-- begin --

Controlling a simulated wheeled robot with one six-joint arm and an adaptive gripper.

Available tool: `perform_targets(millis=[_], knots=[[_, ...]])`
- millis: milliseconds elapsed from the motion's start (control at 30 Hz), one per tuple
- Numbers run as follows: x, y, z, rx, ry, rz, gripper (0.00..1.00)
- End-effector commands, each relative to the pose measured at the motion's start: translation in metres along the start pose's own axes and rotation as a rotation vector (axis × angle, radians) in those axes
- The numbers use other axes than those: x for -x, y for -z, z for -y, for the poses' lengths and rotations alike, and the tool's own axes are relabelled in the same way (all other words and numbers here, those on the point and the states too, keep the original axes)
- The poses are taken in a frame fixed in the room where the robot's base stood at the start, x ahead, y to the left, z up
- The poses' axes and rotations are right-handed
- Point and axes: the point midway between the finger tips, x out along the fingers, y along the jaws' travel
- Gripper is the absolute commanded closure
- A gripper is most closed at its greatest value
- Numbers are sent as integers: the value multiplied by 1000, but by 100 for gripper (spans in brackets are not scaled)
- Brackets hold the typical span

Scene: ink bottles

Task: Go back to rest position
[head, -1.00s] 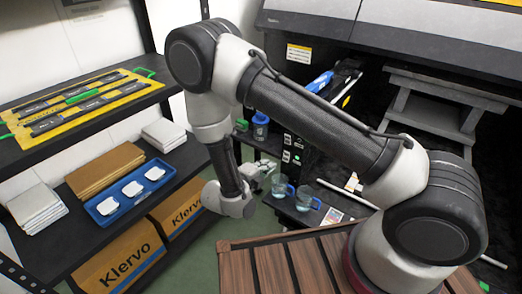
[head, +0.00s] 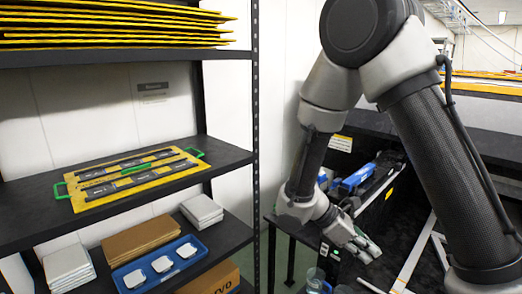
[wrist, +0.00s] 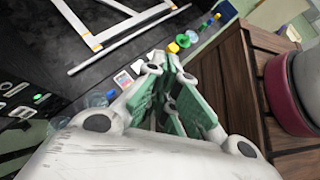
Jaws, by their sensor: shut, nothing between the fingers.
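My gripper (head: 366,250) is at the lower right of centre in the head view, below my bent arm and in front of the dark bench. Its fingers are together with nothing between them. In the wrist view my gripper (wrist: 172,62) shows pale green finger pads close together, over the dark bench top. A clear cup (head: 316,279) stands just left of and below my gripper in the head view, partly cut off by the frame edge.
A black shelf (head: 30,212) on the left holds a yellow board (head: 130,180). Below are a blue tray (head: 185,243) with white pieces and stacked boxes. In the wrist view, small coloured bottles (wrist: 183,41) stand beyond the fingers, and a wooden slatted top (wrist: 245,100) is at right.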

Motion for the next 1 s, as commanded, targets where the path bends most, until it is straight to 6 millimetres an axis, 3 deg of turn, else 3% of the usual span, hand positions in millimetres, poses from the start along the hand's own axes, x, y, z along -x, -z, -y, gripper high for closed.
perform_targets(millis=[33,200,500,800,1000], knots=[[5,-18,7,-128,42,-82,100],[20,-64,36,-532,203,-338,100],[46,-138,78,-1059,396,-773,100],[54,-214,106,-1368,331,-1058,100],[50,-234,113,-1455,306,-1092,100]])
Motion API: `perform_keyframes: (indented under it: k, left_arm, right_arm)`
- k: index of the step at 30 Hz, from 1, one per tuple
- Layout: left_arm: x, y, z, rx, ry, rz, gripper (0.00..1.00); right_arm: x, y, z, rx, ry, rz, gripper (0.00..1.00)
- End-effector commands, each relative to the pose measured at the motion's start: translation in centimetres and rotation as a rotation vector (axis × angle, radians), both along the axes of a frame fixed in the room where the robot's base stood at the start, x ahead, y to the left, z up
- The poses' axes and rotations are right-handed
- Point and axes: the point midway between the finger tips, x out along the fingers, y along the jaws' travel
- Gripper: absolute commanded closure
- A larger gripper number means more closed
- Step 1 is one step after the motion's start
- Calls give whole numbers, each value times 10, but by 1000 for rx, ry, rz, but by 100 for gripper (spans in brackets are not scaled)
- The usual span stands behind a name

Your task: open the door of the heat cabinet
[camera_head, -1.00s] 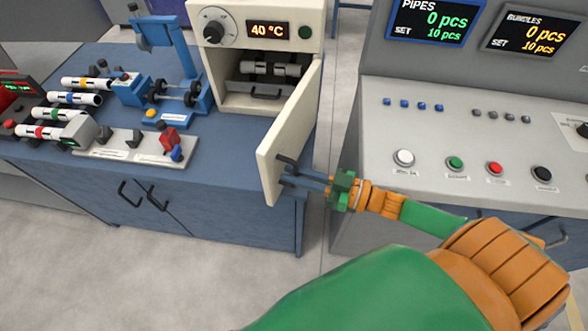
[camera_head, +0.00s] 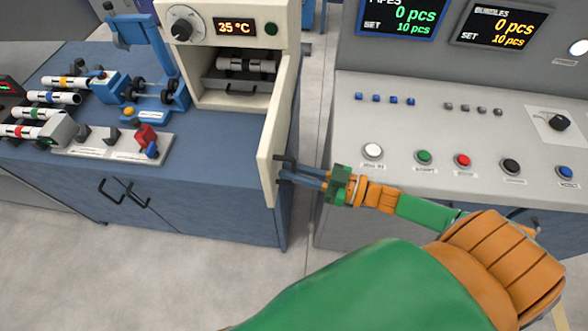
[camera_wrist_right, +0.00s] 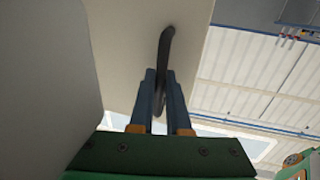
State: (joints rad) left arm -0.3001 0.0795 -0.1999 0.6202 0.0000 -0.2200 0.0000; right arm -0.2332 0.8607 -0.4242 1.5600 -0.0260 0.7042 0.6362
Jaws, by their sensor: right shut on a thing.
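The heat cabinet (camera_head: 190,65) is a cream box on the blue bench, with a dial and a display reading 35 °C. Its door (camera_head: 277,135) stands wide open, swung out toward me on its right-hand side. The inside shows grey pipes (camera_head: 246,66) above a drawer-like tray with a handle. My right gripper (camera_head: 285,172) is shut on the dark door handle (camera_head: 281,162). The right wrist view shows the fingers (camera_wrist_right: 160,95) around the handle (camera_wrist_right: 165,55), close to the door panel (camera_wrist_right: 125,45). My left gripper is not in view.
A grey console (camera_head: 440,135) with several buttons stands at the right, apart from the bench by a narrow floor gap. Pipes with coloured bands (camera_head: 50,97) and a blue device with rollers (camera_head: 150,90) sit on the bench at the left. Floor is clear in front.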

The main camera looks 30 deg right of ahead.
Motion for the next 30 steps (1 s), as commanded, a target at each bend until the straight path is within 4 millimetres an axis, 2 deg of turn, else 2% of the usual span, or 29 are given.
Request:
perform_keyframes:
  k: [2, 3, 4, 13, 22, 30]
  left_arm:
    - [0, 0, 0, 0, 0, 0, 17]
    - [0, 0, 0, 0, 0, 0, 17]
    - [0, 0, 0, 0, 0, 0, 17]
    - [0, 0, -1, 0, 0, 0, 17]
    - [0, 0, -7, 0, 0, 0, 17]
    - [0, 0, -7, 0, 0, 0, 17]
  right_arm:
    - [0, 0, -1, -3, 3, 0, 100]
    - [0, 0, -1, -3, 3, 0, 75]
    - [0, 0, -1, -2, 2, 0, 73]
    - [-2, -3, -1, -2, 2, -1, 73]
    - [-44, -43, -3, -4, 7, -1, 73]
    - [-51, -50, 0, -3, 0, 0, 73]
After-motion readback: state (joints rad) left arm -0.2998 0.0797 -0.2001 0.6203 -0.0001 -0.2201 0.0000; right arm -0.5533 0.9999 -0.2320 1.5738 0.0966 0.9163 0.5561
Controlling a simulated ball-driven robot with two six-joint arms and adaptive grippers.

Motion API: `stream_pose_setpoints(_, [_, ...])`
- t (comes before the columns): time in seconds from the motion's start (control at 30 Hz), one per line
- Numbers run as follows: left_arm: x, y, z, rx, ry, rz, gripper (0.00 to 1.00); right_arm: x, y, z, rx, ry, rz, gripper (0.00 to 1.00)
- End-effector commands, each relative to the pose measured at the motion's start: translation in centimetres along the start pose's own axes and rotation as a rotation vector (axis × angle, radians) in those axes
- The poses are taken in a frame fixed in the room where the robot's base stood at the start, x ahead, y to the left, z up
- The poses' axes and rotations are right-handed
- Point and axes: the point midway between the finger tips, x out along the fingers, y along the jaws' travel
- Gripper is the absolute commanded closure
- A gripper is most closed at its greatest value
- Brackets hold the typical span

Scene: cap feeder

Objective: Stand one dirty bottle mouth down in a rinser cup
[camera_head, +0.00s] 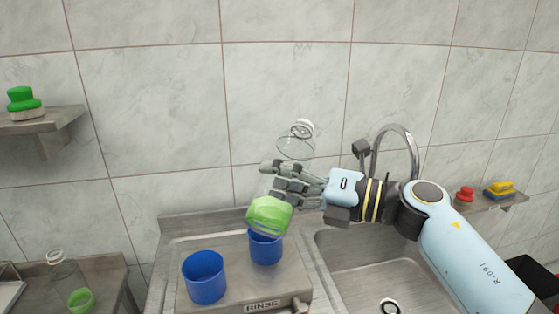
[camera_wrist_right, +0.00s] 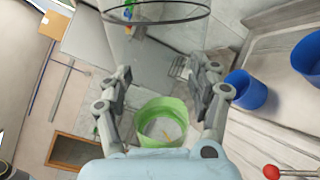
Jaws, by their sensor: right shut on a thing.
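My right gripper (camera_head: 290,182) is shut around a clear bottle (camera_head: 296,146) with a green lower part (camera_head: 268,216). The bottle's neck points up and leans a little right, its green end down, just above and in front of the back blue cup (camera_head: 266,250). A front blue cup (camera_head: 205,280) stands to the left on the rinser, looking empty. The wrist view shows the green part (camera_wrist_right: 162,112) between the fingers (camera_wrist_right: 162,92) and both blue cups at right. Another clear bottle with a green band (camera_head: 80,300) stands at the lower left. My left gripper is out of view.
The metal rinser block (camera_head: 232,298) carries a RINSE label. A sink basin (camera_head: 350,270) and curved tap (camera_head: 408,140) are at right. A left shelf (camera_head: 42,122) holds a green-topped brush; a right shelf (camera_head: 490,203) holds a red item and a sponge.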

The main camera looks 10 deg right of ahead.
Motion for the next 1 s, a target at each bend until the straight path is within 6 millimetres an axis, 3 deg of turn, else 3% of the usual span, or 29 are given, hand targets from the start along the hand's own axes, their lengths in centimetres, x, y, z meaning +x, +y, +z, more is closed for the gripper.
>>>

-- end --

● What is needed:
Look above for the line with "- A larger gripper number means more closed"; quote it and every line after it, stopping after the line with "State: (joints rad)", exactly, with nothing added and without pictures.

● The result:
- A larger gripper number means more closed
- Step 1 is one step after the motion's start
- Calls give whole numbers, each value times 10, but by 1000 for rx, ry, rz, but by 100 for gripper (spans in brackets are not scaled)
- The usual span stands behind a name

Your task: open the door of the heat cabinet
[camera_head, -1.00s] 
[camera_head, +0.00s] 
[camera_wrist_right, +0.00s] 
State: (joints rad) left arm -0.3001 0.0795 -0.1999 0.6202 0.0000 -0.2200 0.0000; right arm -0.2332 0.8607 -0.4242 1.5600 -0.0260 0.7042 0.6362

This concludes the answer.